Earlier this year, I was speaking at an event and walked into a small auditorium which held no more than 250 seats. I gathered my notes and carefully got situated on one of the high-top chairs trying to remember what Kate Middleton would do. To cross or not cross the ankles, that was the question.
I quickly surveyed the room. And the first thing I immediately noticed was that the front row was entirely empty. Each and every chair. Alone and just waiting to be occupied.
People trickled in and climbed over each other to get seats in the very back. Others asked colleagues to move down the row to make other seats available. Two individuals even came in just as we were about to start and sat in the aisle. And by the aisle, I mean the floor, right on the steps.
And the front row? Still entirely empty.
"Plenty of seats up front everyone. I don't bite, come on down," I joked.

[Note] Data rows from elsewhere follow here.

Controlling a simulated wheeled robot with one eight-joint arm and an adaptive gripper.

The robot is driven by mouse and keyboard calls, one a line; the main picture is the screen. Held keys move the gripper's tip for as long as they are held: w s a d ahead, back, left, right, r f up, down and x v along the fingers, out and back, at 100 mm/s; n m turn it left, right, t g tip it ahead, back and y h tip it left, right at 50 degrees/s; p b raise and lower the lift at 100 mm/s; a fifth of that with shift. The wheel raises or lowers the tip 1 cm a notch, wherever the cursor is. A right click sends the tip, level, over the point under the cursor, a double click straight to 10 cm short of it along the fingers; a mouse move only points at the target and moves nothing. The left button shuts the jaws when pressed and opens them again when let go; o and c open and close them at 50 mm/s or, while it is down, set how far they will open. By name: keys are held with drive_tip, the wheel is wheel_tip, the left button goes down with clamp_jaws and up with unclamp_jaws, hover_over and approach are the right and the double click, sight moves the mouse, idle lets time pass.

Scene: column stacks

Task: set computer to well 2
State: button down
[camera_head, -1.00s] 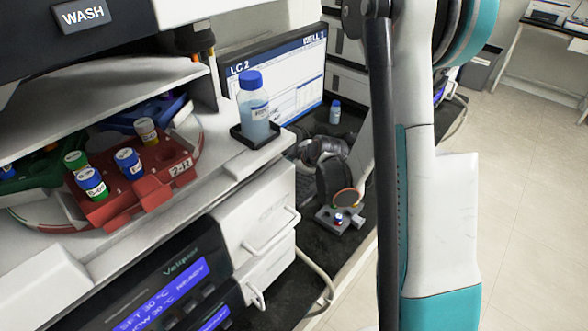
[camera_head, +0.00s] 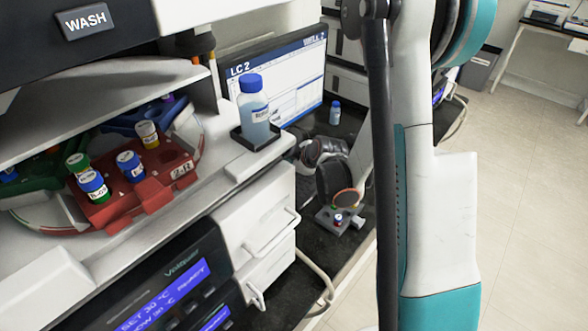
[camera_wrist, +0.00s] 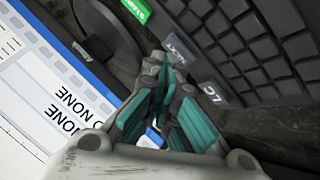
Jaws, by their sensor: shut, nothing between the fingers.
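The computer monitor (camera_head: 275,85) shows in the head view with the heading "LC 2" at left and "WELL" at upper right, followed by a blurred character that looks like 2. Part of its screen (camera_wrist: 45,110) also shows in the wrist view with "NONE" lines. The dark keyboard (camera_wrist: 255,50) lies beside it, with a green START key (camera_wrist: 136,8), a grey NXT key (camera_wrist: 180,48) and a grey LC key (camera_wrist: 211,90). My gripper (camera_wrist: 163,68) is shut and empty, its tips close by the NXT key. Whether they touch it cannot be told.
A blue-capped bottle (camera_head: 254,108) stands in a black holder on the shelf left of the monitor. A smaller bottle (camera_head: 335,112) stands right of the screen. A red rack (camera_head: 135,190) with capped vials is at left. Open floor lies at right.

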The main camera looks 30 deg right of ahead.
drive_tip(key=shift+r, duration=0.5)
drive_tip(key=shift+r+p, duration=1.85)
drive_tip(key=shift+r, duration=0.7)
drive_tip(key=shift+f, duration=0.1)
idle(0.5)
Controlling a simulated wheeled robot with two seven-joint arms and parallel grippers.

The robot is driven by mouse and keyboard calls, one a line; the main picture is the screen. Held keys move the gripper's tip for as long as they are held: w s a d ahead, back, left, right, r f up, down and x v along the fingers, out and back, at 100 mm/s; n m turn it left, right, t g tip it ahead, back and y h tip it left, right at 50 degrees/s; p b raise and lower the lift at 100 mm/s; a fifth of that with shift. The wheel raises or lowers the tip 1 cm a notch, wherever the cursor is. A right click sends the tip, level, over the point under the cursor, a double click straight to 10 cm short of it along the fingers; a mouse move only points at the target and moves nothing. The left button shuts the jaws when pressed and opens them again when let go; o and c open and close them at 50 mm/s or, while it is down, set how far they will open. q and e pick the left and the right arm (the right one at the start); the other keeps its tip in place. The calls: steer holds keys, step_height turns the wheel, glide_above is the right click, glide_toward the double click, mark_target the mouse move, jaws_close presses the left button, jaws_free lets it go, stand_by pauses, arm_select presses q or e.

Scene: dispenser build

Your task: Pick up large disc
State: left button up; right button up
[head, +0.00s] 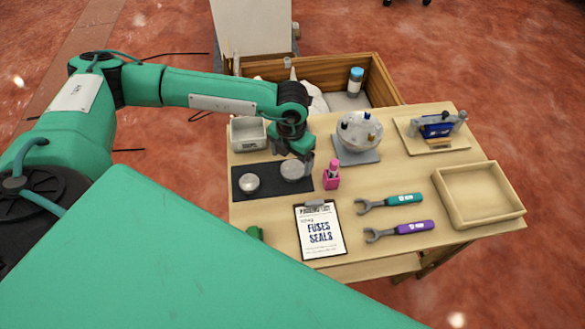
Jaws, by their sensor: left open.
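The large disc (291,171) is pale grey and round. It lies at the right part of a dark mat (270,185) near the table's left side. A smaller grey disc (249,182) lies at the left part of the mat. My left gripper (303,162) is open, reaching down from above at the large disc's right back edge. Its fingers partly cover that edge, and I cannot tell whether they touch the disc. My right gripper is not in view.
A grey bin (248,134) stands behind the mat. A pink bottle (331,175) stands close to its right. A round holder (359,132) is behind that. A clipboard (319,230), two wrenches (395,202) and an empty wooden tray (448,210) lie farther front and right.

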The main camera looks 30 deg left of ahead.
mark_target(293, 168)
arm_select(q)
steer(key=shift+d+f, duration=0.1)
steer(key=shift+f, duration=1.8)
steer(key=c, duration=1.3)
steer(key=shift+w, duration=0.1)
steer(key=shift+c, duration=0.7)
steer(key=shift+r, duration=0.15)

Attempting to make eye contact with those on the floor of the aisle. And they would rather sit on the dirty floor than sit comfortably in a chair.
Because anything but the front row. I'll sit on the floor, I'll stand in the back, or I'll even stand in the hallway listening in through the door. But please, no, not the front row. I can't. I won't. I don't.
Why don't we want to sit in the front row?
"I don't sit in the front row" or "I don't do front rows" was my mantra for much of my life. I always sat in the back row in college and then in graduate school (except for when they assigned seats which was just terrible.)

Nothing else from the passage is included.